RECORDS SHOWN:
────────
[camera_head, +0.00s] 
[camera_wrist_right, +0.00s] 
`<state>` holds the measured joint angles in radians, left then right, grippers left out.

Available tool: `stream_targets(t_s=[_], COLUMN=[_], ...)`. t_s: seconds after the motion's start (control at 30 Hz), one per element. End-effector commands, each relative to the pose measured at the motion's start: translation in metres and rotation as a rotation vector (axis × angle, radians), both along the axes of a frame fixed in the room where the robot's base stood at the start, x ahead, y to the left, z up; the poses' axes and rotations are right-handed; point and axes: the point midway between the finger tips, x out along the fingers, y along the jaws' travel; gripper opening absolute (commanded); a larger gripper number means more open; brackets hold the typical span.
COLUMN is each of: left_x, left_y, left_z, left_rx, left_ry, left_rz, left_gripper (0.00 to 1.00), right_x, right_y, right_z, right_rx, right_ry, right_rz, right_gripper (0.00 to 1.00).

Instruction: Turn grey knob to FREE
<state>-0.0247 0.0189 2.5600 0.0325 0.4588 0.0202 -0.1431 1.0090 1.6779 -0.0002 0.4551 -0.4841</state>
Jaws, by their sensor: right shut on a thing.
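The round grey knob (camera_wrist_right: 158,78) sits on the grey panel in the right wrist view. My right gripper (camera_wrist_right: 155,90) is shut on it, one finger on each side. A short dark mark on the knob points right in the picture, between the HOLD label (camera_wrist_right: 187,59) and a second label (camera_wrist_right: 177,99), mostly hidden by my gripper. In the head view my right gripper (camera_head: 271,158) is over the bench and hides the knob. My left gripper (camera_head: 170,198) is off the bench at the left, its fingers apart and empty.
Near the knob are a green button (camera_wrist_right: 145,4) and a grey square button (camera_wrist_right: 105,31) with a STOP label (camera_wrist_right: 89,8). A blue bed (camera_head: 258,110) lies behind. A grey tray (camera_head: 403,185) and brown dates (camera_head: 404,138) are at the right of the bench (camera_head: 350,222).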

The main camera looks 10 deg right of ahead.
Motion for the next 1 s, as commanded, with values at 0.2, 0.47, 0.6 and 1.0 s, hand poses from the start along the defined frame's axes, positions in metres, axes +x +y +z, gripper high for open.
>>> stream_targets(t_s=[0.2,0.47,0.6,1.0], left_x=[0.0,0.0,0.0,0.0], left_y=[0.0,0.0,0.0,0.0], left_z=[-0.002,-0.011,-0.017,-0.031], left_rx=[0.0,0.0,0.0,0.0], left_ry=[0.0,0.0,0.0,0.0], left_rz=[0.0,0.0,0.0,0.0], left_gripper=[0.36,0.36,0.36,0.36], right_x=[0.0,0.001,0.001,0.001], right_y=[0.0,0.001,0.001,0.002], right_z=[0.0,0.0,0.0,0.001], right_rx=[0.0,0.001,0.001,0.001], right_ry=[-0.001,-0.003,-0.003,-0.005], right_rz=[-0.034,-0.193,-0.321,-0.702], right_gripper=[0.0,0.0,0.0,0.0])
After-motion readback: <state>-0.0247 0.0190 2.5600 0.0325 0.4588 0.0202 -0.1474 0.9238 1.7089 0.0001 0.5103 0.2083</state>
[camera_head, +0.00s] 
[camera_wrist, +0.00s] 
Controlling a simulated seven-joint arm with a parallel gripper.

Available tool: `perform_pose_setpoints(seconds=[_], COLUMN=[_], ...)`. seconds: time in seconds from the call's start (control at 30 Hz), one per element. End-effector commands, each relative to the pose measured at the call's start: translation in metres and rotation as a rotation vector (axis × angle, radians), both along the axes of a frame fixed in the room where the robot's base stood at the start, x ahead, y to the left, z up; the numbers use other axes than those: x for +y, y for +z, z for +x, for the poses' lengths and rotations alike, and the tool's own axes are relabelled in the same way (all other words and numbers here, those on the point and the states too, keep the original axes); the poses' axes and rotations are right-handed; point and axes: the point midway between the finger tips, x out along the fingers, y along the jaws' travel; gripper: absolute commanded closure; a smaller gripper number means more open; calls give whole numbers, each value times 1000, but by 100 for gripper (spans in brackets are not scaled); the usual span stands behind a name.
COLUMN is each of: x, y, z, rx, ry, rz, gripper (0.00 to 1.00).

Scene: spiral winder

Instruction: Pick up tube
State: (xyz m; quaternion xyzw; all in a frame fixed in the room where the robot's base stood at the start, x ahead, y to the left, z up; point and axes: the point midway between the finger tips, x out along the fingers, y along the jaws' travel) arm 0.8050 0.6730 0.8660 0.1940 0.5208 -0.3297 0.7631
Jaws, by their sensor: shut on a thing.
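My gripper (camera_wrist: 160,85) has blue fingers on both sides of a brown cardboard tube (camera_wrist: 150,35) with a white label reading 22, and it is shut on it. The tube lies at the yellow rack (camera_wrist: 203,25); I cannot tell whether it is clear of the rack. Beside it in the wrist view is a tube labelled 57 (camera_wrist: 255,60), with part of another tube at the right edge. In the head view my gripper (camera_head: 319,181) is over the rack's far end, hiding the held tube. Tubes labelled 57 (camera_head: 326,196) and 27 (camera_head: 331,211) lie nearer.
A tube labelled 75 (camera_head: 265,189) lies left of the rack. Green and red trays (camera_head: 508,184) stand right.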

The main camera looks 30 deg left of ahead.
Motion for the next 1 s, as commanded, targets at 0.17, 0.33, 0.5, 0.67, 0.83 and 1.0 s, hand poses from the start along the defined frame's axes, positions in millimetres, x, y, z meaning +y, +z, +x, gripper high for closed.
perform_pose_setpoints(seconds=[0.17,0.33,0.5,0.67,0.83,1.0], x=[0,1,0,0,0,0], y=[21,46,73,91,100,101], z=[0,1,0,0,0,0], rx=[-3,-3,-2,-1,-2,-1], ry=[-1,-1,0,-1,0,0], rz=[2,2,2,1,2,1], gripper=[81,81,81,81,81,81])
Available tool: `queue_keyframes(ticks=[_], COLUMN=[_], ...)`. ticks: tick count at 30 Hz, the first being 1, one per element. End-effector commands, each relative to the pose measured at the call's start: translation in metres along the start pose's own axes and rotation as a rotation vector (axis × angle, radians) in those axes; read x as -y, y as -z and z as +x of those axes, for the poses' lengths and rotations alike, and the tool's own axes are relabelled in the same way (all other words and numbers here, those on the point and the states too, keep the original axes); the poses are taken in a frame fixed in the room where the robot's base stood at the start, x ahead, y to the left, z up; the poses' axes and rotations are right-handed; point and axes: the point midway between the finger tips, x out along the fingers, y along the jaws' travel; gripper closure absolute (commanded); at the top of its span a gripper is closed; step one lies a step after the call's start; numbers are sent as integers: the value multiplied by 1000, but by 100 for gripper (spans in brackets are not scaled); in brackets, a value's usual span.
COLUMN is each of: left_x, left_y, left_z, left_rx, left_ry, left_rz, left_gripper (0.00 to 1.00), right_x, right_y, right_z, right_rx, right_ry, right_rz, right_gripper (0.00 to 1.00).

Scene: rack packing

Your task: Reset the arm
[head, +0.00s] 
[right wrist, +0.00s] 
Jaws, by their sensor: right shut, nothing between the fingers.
────────
WHAT YOU SHOULD DO: The answer should consist of the lines from the first line of the entries through the line with "grippers left out.", copied exactly.

ANSWER TO THIS PROBLEM:
[camera_head, +0.00s] 
[camera_wrist_right, +0.00s] 
`<state>` holds the measured joint angles in radians, left then right, grippers left out.

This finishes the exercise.